The friendship doesn’t survive and neither does Jennifer, who dies in a plane crash.
The second part of the book is about Sarah’s time in Moscow just after the Soviet Union breaks up. She tries to track down Jennifer, after receiving a letter saying that Jennifer is alive and living in Russia.
The book has a lot to recommend it – the depiction of the life in the 80’s in suburban Washington, D.C., and the adolescent friendship of the two girls. Holt does an excellent job in painting a picture of what it was like for Muscovites and “New Russians” as they desperately try to adapt to consumerism in a chaotic new market economy.
A couple things are bothersome, though. Sarah is rudely unrelenting in her criticism of the way things are done in Russian business and social life. And the ending, to me, is disappointing. To say more would be a spoiler.
From classic literature to modern popular fiction, some works of phenomenal popularity just don’t resonate with every reader. When I tried to read Anna Karenina, it was a 2004 selection of Oprah’s Book Club. The title enjoyed a surge in popularity as people revisited a classic “considered by some to be the greatest novel ever written…tale of love and adultery set against the backdrop of high society in Moscow and Saint Petersburg” (quoted from the back cover blurb of the Main Library’s copy). I was not impressed. After a justly famous opening line, the book bored me to death and I set it aside after only a couple dozen pages. It was boring, it was stilted, it was old and it was stuffy: above all, it was long! Most editions finish somewhere between 850 and 950 pages. If you are like me, intrigued by the novel but unimpressed by it, you might like to read these novels instead.
What Happened to Anna K. by Irina Reyn: This steamy novel re-imagines the plot of Anna Karenina in modern Queens. Much like Tolstoy’s Anna, the titular Anna K. seeks an escape from her lifeless marriage in a reckless affair with a dashing young author. This brisk, enchanting novel compares favorably to the original at 244 pages.

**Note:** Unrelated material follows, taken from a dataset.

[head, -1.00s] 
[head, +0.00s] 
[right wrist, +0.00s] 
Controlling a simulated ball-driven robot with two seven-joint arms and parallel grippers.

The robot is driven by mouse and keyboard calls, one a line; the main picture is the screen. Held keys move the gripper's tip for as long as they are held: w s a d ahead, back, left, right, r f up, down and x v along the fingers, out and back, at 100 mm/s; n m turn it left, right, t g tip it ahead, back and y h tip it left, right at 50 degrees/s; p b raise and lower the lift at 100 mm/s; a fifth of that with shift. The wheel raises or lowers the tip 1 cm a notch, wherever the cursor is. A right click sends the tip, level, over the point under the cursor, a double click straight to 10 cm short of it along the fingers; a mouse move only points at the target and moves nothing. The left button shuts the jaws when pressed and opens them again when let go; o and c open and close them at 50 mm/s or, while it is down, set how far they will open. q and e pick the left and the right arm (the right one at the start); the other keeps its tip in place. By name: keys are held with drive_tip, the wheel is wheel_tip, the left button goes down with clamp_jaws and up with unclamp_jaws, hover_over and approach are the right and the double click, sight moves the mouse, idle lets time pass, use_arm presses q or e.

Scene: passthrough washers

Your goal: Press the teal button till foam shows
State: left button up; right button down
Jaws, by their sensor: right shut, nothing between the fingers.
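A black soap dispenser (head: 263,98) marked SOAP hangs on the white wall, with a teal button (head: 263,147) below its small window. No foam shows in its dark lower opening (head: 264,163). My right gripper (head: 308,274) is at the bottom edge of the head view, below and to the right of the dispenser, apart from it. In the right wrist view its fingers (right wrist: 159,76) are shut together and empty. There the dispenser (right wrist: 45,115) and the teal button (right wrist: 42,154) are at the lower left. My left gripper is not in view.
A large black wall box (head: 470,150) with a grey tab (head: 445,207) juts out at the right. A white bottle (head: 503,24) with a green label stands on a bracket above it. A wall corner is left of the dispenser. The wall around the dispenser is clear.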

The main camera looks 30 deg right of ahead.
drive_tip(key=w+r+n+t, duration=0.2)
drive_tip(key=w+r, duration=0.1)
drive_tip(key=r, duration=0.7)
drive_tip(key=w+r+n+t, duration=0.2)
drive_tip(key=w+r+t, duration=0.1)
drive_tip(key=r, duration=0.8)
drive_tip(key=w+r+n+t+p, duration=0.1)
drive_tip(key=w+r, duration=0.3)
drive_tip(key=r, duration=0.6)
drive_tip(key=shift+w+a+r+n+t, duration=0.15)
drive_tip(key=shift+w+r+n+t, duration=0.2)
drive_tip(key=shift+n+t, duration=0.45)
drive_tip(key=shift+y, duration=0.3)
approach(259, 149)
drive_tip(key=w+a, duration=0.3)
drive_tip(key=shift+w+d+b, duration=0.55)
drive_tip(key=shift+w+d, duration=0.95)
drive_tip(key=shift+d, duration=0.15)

Dinner With Anna Karenina by Gloria Goldreich: This tender novel of friendship examines the lives of 6 modern women as their book club reads Anna Karenina. As they discuss the classic, they make individual and group journeys toward improving their own lives.
Android Karenina by Ben H. Winters and Leo Tolstoy: In this embroidered version, Winters adds to and alters the original text of Anna Karenina to include cyborgs, space travel, and robots, adding a distinctive and imaginative twist to the story.
If you want to give Anna Karenina a go, place a hold on it at any of the three Davenport libraries. If the going gets tough, online reading guides may help you get more out of the text.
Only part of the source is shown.